Antenucci challenged that deter­mination and pursued parallel relief through his union, the State Troopers Non-Commissioned Officers Associa­tion, which filed a grievance disputing the overpayment and seeking negotiation over any repayment plan. An arbitrator ultimately found that the Association failed to prove Antenucci had not been overpaid, but held that the State violated the collective bargaining agreement by failing to negotiate a repayment schedule.

Rather than negotiate repayment, Antenucci filed a second waiver applica­tion with the Commission, arguing that the record did not establish an actual overpayment and that repayment would impose hardship. The Commission de­nied the application, concluding it was bound by the arbitrator’s determination that an overpayment occurred and that Antenucci still failed to meet the regu­latory criteria for waiver.

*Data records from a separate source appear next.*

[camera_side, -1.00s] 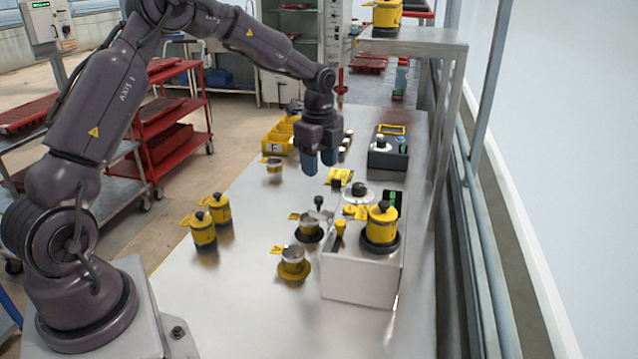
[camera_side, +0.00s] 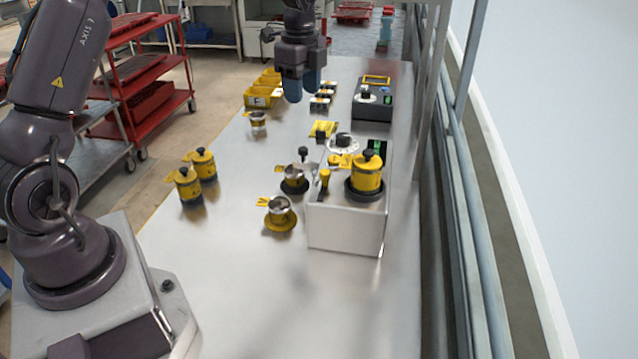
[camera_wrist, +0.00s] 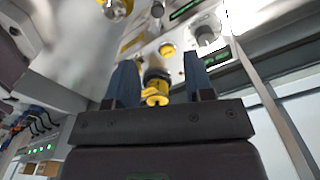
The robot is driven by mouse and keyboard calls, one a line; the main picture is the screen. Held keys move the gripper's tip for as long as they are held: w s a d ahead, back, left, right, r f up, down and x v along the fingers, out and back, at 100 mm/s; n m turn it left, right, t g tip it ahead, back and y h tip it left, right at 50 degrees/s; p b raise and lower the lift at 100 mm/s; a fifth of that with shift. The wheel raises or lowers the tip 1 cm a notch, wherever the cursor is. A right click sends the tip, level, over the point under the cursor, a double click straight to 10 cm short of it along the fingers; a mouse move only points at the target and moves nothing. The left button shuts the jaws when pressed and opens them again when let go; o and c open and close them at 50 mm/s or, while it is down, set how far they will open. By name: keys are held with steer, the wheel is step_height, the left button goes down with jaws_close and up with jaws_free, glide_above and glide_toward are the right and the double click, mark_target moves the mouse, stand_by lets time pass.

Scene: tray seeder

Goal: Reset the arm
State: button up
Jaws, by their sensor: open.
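My gripper (camera_side: 302,88) hangs above the far part of the metal bench, fingers pointing down, open and empty. Its two blue fingers stand apart in the wrist view (camera_wrist: 157,85). A yellow canister with a black knob (camera_side: 367,172) sits on the white machine box (camera_side: 345,228), to the near right of my gripper. In the wrist view a yellow thing lies beyond the gap between the fingers, and I cannot tell that it touches them.
Two yellow canisters (camera_side: 188,186) stand at the left. Small metal cups (camera_side: 279,211) on yellow and dark bases stand left of the box. Yellow bins (camera_side: 262,92) and a dark device (camera_side: 372,103) are at the back. The front bench is clear.

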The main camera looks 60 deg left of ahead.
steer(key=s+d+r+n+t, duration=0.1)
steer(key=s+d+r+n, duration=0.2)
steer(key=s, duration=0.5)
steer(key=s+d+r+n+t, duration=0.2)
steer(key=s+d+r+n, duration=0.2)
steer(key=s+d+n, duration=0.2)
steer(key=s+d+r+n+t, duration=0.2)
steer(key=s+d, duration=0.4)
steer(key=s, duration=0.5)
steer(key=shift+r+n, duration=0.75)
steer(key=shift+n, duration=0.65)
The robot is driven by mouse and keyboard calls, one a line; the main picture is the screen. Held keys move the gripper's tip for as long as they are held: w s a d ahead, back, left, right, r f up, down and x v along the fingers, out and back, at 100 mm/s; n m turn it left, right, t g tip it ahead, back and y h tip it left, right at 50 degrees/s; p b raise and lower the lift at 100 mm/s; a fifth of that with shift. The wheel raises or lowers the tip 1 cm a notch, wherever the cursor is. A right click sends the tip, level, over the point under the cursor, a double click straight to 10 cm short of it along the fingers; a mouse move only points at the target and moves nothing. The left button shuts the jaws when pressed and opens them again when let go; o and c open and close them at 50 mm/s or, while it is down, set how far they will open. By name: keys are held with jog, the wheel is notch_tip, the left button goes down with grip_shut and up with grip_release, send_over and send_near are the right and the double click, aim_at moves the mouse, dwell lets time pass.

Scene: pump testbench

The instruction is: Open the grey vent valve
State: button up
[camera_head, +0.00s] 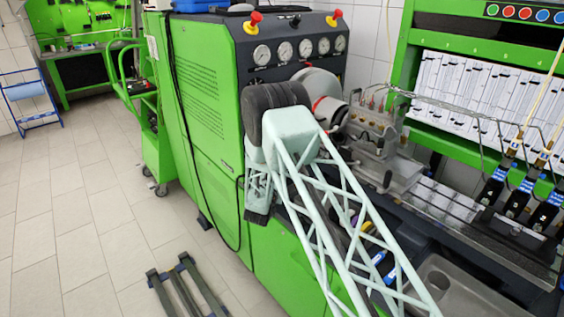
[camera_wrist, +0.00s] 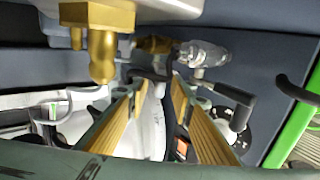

The Appellate Division affirmed. The Court explained that challenges to the existence of an overpayment must be pursued through the negotiated griev­ance process, and because Antenucci did not timely seek to vacate the arbitration award, the Commission was required to accept that determination as binding.

The Court further held that the Commission reasonably concluded Antenucci had constructive notice of the error. The nearly $10,000 salary increase he received far exceeded the approximately $4,000 raise associated with his promotion, which should have alerted him to a potential mistake.

Finally, the Court agreed that An­tenucci failed to demonstrate economic hardship. Because no repayment sched­ule had yet been established, any claim of hardship was speculative. Having failed to satisfy the notice and hardship requirements, Antenucci did not meet his burden for a waiver.

Deferring to the Commission’s decision under the governing “arbitrary, capricious, or unreasonable” standard, the Court affirmed the denial of An­tenucci’s waiver request.

In re Antenucci, No. A-4037-23, 2026 WL 604796 (N.J. App. Div. Mar. 4, 2026).